- Papers came to light after a review into allegations officials covered up child sex abuse claims in 1970s and 1980s
- Documents from then show "the risk to children is not considered at all," report's authors say
The "supplementary report"
to an inquiry led by children's charity chief Peter Wanless and senior lawyer Richard Whittam was triggered after new documents relating to the allegations came to light after their original 2014 review
It comes at a time when Britain has been rocked by revelations involving the sexual abuse of children by public figures -- including UK entertainer Jimmy Savile
-- and allegations that the British establishment may have sought to cover up historic abuse claims involving some former senior politicians.
In the latest report, Wanless and Whittam write that issues of crimes against children "were given considerably less serious consideration than would be expected today."
They highlight what they call one striking example, taken from a 1986 letter from Sir Antony Duff, then head of Britain's domestic security service MI5, to the permanent secretary to the Cabinet, Sir Robert Armstrong, following an inquiry into claims a parliamentarian had a "penchant for small boys."
That investigation concluded, write Wanless and Whittam, by accepting the lawmaker's denials, and they quote an observation in the MI5 letter to the government: "At the present stage ... the risks of political embarrassment to the Government is rather greater than the security danger."

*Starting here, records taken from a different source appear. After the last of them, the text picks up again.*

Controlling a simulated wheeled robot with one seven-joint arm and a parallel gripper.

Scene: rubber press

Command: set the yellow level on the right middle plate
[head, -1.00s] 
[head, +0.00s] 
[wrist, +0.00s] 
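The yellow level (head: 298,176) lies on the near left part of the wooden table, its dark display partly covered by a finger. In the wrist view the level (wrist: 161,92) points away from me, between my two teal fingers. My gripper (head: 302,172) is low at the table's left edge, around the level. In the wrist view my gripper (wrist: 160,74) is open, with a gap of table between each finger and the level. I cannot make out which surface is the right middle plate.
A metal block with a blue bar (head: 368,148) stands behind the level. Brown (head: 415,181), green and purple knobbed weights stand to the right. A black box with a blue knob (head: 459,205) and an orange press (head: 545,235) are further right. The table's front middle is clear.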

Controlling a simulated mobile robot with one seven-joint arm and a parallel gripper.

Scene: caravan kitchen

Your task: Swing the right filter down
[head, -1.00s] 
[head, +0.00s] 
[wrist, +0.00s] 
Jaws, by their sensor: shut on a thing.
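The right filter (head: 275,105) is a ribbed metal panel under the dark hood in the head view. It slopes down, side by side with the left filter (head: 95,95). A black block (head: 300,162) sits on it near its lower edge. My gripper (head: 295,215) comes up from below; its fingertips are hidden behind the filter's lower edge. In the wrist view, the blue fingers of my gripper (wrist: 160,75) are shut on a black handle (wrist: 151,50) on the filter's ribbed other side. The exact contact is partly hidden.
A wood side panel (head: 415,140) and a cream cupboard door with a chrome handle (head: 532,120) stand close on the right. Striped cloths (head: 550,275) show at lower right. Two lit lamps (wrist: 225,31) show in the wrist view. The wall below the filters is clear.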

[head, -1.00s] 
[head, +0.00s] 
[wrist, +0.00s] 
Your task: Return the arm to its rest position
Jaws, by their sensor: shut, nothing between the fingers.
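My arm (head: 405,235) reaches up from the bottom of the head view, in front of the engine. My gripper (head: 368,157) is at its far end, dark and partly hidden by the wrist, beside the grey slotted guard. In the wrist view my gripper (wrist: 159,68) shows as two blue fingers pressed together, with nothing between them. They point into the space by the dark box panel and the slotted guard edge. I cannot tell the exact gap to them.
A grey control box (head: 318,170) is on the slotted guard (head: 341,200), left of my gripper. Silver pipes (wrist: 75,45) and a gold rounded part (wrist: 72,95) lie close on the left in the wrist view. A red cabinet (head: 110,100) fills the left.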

Wanless and Whittam continue: "The risk to children is not considered at all."
The letter dates from November 1986 when Prime Minister Margaret Thatcher was in power.
Charity: 'Misplaced priorities'
A spokesman for the charity Wanless heads, the National Society for the Prevention of Cruelty to Children
, said the latest report showed "there is a clear sense of the misplaced priorities of those operating at highest levels of government, where people simply weren't thinking about crimes against children and the consequences of those crimes in the way that we would expect them to."